Source material =>
+ + + +

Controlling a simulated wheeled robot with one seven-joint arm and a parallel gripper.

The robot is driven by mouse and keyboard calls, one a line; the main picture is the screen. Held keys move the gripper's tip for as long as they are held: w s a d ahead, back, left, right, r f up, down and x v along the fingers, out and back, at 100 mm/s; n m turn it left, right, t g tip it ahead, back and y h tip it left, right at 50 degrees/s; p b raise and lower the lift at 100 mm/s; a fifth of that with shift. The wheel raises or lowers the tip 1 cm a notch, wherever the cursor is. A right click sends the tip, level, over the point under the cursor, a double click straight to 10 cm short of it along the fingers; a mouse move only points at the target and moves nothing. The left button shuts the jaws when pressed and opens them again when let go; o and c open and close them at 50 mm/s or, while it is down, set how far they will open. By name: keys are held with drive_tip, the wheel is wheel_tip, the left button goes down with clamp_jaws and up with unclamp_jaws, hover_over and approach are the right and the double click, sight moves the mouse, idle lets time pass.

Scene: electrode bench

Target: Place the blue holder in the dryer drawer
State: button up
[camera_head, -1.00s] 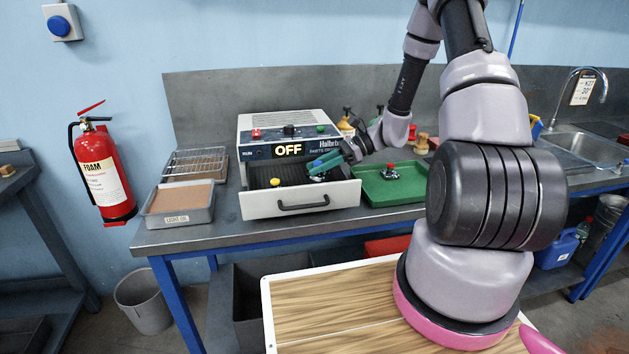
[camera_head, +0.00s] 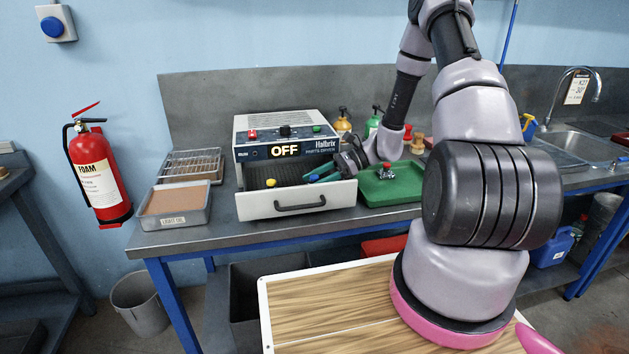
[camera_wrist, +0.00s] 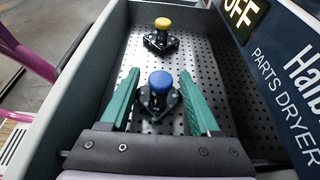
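The blue holder (camera_wrist: 160,84), with a blue round knob on a black base, stands upright on the perforated floor of the dryer drawer (camera_head: 298,202). In the head view only a bit of its blue knob (camera_head: 314,177) shows beside my fingers. The drawer is pulled out of the dryer (camera_head: 287,128), whose display reads OFF. My gripper (camera_wrist: 161,98) is open inside the drawer, its green fingers on either side of the blue holder, with gaps visible between. It also shows in the head view (camera_head: 322,172). A yellow holder (camera_wrist: 161,33) stands further along the drawer.
A green tray (camera_head: 375,196) with a red-knobbed holder (camera_head: 386,171) lies right of the drawer. A grey tray labelled LIGHT OIL (camera_head: 174,219) and a wire rack (camera_head: 190,164) are on the left. Bottles (camera_head: 343,121) stand behind. The drawer walls and dryer front closely flank my gripper.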

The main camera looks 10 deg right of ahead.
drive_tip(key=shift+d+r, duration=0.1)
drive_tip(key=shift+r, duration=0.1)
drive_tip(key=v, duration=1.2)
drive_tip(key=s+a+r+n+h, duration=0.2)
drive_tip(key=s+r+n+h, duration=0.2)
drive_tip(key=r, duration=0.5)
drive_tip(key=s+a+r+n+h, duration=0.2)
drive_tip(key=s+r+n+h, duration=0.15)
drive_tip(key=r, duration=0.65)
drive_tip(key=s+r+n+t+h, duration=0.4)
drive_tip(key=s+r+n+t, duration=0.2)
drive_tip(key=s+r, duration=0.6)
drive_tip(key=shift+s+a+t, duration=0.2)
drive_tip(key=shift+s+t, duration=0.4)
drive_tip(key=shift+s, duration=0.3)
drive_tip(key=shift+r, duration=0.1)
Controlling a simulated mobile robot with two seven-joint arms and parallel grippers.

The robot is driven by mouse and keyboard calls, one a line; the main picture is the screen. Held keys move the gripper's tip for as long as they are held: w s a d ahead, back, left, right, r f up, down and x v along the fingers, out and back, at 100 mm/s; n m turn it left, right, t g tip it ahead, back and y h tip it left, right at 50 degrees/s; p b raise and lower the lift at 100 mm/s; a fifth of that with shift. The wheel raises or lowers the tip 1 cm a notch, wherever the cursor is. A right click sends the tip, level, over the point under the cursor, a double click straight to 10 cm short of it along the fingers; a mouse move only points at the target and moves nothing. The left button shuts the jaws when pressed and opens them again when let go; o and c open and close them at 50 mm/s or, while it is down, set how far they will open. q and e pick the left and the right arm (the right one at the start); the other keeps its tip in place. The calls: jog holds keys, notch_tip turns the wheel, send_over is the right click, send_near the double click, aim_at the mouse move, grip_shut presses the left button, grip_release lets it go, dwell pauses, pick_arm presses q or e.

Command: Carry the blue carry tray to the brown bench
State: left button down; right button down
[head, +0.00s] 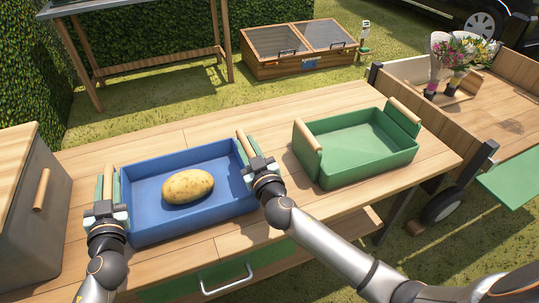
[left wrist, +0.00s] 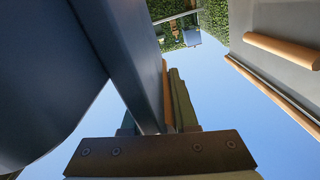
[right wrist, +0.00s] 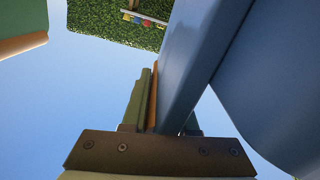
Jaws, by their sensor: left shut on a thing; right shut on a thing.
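The blue carry tray (head: 150,228) is level in the head view, over the near wooden worktop (head: 350,212). I cannot tell whether it touches the top. A potato (head: 188,186) lies in it. My left gripper (head: 108,196) is shut on the tray's left end, at its wooden handle. My right gripper (head: 254,160) is shut on the right end. The tray's blue wall fills much of the left wrist view (left wrist: 130,60) and right wrist view (right wrist: 195,60). A brown wooden table (head: 150,68) stands at the back left; I cannot tell if it is the brown bench.
A green tray (head: 355,170), empty, sits to the right on the worktop. A grey box (head: 30,225) with a wooden lid stands at the left. A wooden cart (head: 500,125) with flowers is at the right. A cold frame (head: 300,62) stands on the grass behind.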

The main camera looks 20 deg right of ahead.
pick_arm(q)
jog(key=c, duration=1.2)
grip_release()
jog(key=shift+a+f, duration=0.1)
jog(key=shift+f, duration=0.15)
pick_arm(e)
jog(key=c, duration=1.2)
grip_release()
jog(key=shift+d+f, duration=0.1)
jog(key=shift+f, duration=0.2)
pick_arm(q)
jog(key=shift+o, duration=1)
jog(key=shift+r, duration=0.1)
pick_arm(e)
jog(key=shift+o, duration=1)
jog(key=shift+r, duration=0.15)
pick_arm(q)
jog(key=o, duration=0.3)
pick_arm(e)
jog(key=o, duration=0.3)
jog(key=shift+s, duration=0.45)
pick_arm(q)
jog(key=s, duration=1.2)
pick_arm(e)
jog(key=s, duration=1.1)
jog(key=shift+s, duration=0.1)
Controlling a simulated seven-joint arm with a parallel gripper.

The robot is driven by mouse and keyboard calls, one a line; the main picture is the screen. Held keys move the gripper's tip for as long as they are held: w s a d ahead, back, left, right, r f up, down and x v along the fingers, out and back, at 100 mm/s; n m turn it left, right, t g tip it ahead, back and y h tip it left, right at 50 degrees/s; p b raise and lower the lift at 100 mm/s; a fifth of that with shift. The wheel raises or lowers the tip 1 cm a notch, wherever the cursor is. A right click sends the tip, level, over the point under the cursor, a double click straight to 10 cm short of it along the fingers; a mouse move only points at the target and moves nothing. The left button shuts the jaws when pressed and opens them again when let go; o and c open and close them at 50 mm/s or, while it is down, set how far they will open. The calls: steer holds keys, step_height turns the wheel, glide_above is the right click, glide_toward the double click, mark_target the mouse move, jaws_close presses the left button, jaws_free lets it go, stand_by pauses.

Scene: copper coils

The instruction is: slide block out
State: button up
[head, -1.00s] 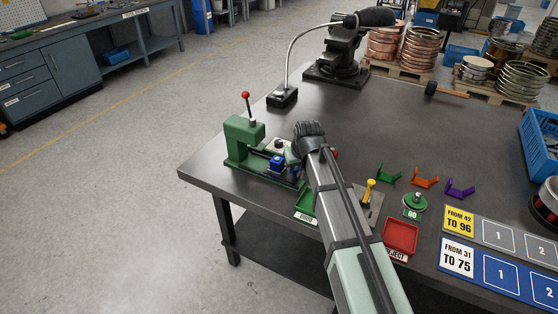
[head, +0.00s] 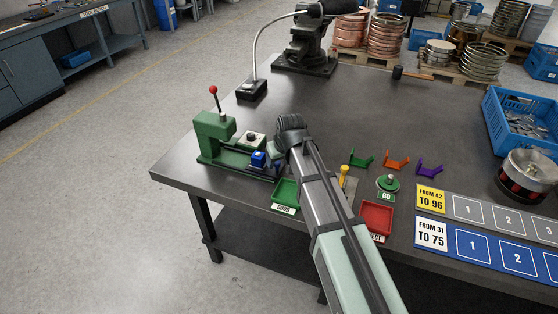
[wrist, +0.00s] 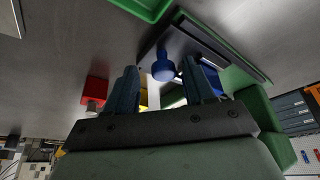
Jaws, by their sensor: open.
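The green fixture (head: 214,132) with a red-knobbed lever stands at the left end of the table. A blue block (head: 259,158) sits on its low bed, to the right of the tall housing. In the wrist view a round blue knob (wrist: 163,68) shows between my two fingers. My gripper (wrist: 162,85) is open, with a finger on each side of the knob in the picture; I see no clear contact. In the head view my wrist and arm are just right of the block and hide part of the fixture's right end.
A green tray (head: 286,191) lies in front of the fixture and a red tray (head: 377,218) lies right of my arm. A yellow-handled piece (head: 343,170), a green GO gauge (head: 388,184) and coloured cradles stand to the right.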

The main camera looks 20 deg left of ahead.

+ + + +

Problem to solve => Count each line of the data where the word "joint" appears, then reply with the total only.

Task response => 3